YOUR OBJECTIVE:
Output the records. Match them exactly.

DATA SHOWN:
************
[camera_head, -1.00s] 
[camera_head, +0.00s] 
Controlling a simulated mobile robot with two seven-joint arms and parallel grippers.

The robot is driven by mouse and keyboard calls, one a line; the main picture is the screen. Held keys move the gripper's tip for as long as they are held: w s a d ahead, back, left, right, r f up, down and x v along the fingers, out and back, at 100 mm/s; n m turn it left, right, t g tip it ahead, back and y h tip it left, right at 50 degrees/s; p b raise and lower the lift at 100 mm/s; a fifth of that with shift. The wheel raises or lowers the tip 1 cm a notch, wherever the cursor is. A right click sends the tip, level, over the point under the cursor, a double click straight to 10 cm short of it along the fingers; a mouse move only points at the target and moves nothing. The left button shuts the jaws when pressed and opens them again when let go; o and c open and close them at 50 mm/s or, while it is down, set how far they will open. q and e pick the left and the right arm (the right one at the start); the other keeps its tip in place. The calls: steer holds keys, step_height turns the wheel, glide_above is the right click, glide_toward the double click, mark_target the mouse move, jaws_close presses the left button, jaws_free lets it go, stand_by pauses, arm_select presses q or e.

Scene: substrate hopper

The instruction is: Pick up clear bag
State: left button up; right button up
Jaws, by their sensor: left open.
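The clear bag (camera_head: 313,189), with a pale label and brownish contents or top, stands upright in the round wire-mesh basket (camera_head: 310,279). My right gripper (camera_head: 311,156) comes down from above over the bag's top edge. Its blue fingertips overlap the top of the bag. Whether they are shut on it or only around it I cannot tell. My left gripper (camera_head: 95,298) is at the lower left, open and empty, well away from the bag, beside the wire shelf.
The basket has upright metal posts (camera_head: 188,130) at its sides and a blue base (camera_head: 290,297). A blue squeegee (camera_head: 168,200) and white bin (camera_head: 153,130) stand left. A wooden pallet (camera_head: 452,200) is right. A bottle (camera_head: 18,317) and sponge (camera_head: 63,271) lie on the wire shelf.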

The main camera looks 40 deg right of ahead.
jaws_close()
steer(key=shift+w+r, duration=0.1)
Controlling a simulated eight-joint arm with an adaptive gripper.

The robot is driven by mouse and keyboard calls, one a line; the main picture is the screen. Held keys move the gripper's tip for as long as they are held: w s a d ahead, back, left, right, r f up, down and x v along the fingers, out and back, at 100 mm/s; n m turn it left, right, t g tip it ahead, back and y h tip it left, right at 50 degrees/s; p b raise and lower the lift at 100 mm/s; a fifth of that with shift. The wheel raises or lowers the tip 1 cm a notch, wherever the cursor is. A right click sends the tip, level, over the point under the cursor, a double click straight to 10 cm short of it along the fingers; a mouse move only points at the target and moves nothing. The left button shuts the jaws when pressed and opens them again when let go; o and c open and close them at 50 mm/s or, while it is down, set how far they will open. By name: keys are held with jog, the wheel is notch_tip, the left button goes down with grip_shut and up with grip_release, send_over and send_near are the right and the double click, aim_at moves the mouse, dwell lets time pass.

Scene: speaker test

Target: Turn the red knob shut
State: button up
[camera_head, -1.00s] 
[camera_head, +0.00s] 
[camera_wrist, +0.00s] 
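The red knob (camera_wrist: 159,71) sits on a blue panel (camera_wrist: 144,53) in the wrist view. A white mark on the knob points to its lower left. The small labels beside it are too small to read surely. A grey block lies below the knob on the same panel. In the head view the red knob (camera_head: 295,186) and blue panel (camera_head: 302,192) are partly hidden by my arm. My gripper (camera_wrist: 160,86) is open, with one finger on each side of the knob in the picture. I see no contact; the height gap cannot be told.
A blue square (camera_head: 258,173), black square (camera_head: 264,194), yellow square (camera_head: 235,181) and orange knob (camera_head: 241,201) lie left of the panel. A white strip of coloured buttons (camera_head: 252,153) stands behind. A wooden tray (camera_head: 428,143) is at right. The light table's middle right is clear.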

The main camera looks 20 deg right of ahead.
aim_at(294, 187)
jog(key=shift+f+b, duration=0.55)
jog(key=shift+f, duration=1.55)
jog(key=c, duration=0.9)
************
FINISHED EXERCISE:
[camera_head, -1.00s] 
[camera_head, +0.00s] 
Controlling a simulated mobile robot with two seven-joint arms and parallel grippers.

The robot is driven by mouse and keyboard calls, one a line; the main picture is the screen. Held keys move the gripper's tip for as long as they are held: w s a d ahead, back, left, right, r f up, down and x v along the fingers, out and back, at 100 mm/s; n m turn it left, right, t g tip it ahead, back and y h tip it left, right at 50 degrees/s; p b raise and lower the lift at 100 mm/s; a fifth of that with shift. The wheel raises or lowers the tip 1 cm a notch, wherever the cursor is. A right click sends the tip, level, over the point under the cursor, a double click straight to 10 cm short of it along the fingers; a mouse move only points at the target and moves nothing. The left button shuts the jaws when pressed and opens them again when let go; o and c open and close them at 50 mm/s or, while it is down, set how far they will open. q and e pick the left and the right arm (the right one at the start); the other keeps its tip in place. The calls: steer holds keys, step_height turns the wheel, glide_above is the right click, glide_toward the double click, mark_target the mouse move, jaws_close presses the left button, jaws_free lets it go, stand_by pauses, arm_select presses q or e.

Scene: substrate hopper

The instruction is: Pick up clear bag
State: left button up; right button up
Jaws, by their sensor: left open.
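The clear bag (camera_head: 313,189), with a pale label and brownish contents or top, stands upright in the round wire-mesh basket (camera_head: 310,279). My right gripper (camera_head: 311,156) comes down from above over the bag's top edge. Its blue fingertips overlap the top of the bag. Whether they are shut on it or only around it I cannot tell. My left gripper (camera_head: 95,298) is at the lower left, open and empty, well away from the bag, beside the wire shelf.
The basket has upright metal posts (camera_head: 188,130) at its sides and a blue base (camera_head: 290,297). A blue squeegee (camera_head: 168,200) and white bin (camera_head: 153,130) stand left. A wooden pallet (camera_head: 452,200) is right. A bottle (camera_head: 18,317) and sponge (camera_head: 63,271) lie on the wire shelf.

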The main camera looks 40 deg right of ahead.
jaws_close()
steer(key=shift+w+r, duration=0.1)
Controlling a simulated eight-joint arm with an adaptive gripper.

The robot is driven by mouse and keyboard calls, one a line; the main picture is the screen. Held keys move the gripper's tip for as long as they are held: w s a d ahead, back, left, right, r f up, down and x v along the fingers, out and back, at 100 mm/s; n m turn it left, right, t g tip it ahead, back and y h tip it left, right at 50 degrees/s; p b raise and lower the lift at 100 mm/s; a fifth of that with shift. The wheel raises or lowers the tip 1 cm a notch, wherever the cursor is. A right click sends the tip, level, over the point under the cursor, a double click straight to 10 cm short of it along the fingers; a mouse move only points at the target and moves nothing. The left button shuts the jaws when pressed and opens them again when let go; o and c open and close them at 50 mm/s or, while it is down, set how far they will open. By name: keys are held with jog, the wheel is notch_tip, the left button goes down with grip_shut and up with grip_release, send_over and send_near are the right and the double click, aim_at moves the mouse, dwell lets time pass.

Scene: speaker test

Target: Turn the red knob shut
State: button up
[camera_head, -1.00s] 
[camera_head, +0.00s] 
[camera_wrist, +0.00s] 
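The red knob (camera_wrist: 159,71) sits on a blue panel (camera_wrist: 144,53) in the wrist view. A white mark on the knob points to its lower left. The small labels beside it are too small to read surely. A grey block lies below the knob on the same panel. In the head view the red knob (camera_head: 295,186) and blue panel (camera_head: 302,192) are partly hidden by my arm. My gripper (camera_wrist: 160,86) is open, with one finger on each side of the knob in the picture. I see no contact; the height gap cannot be told.
A blue square (camera_head: 258,173), black square (camera_head: 264,194), yellow square (camera_head: 235,181) and orange knob (camera_head: 241,201) lie left of the panel. A white strip of coloured buttons (camera_head: 252,153) stands behind. A wooden tray (camera_head: 428,143) is at right. The light table's middle right is clear.

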The main camera looks 20 deg right of ahead.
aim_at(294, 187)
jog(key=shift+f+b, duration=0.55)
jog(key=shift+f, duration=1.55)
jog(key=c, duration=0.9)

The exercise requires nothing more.